8. Frequently Asked Questions (FAQ)

Q: What is the purpose of the dark blue package?

A: It acts as a filter to block most visible light, allowing primarily infrared light to reach the semiconductor chip. This enhances performance in IR systems by reducing noise from ambient visible light.

Q: Can I use this sensor for detecting visible light?

A: No, its sensitivity in the visible spectrum is severely attenuated by the package filter. It is specifically designed for infrared detection.

Q: How do I choose the value of the load resistor (R_L)?

A: The choice involves a trade-off. A higher R_L gives more output voltage per unit photocurrent (higher gain) but increases the RC time constant, slowing down the response. Start with the 1 kΩ value from the test condition and adjust based on your required speed and signal level.

Q: What is the difference between short circuit current (I_S) and photocurrent in a circuit?

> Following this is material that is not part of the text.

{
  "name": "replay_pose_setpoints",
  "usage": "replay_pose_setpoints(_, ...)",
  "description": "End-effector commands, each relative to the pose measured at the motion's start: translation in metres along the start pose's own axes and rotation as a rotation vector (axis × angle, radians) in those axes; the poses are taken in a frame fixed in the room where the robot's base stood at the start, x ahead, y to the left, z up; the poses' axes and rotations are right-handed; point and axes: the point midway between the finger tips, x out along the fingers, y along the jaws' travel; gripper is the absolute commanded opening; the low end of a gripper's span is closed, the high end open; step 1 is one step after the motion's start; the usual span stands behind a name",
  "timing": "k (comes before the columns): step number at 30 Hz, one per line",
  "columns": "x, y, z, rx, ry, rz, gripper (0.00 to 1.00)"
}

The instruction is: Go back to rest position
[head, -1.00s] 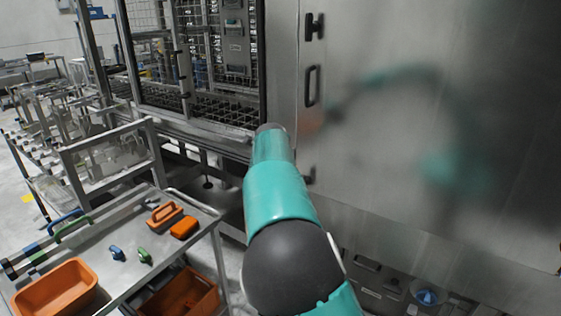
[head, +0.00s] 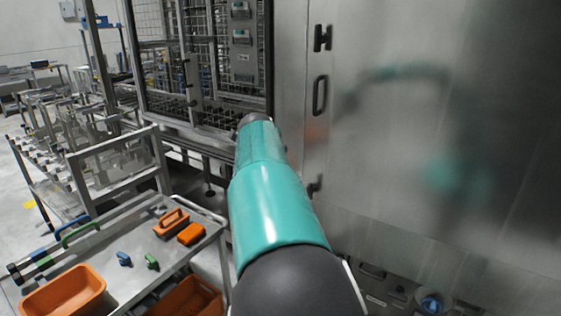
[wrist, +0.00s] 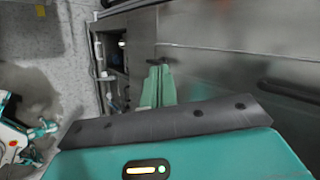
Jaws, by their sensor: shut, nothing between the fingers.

A: I_S is a parameter measured under specific short-circuit conditions. In a practical circuit with a load resistor, the output current will be slightly less due to the internal resistance of the transistor and the applied bias.

9. Operational Principle

A phototransistor is a bipolar junction transistor (BJT) where the base-collector junction is exposed to light. Incident photons with energy greater than the semiconductor's bandgap generate electron-hole pairs in the depletion region of this junction. These carriers are swept by the electric field, creating a base current. This photogenerated base current is then amplified by the transistor's current gain (h_FE), resulting in a much larger collector current. Thus, a small light signal controls a larger output current.

10. Development Trends

The field of optoelectronics continues to advance towards higher integration, smaller packages (like surface-mount devices), and improved performance. Trends include phototransistors and photodiodes integrated with amplification and signal conditioning circuits on a single chip (opto-ICs), reducing system complexity. There is also ongoing development in materials and packaging to enhance sensitivity, speed, and wavelength selectivity for emerging applications in sensing, LiDAR, and optical communications.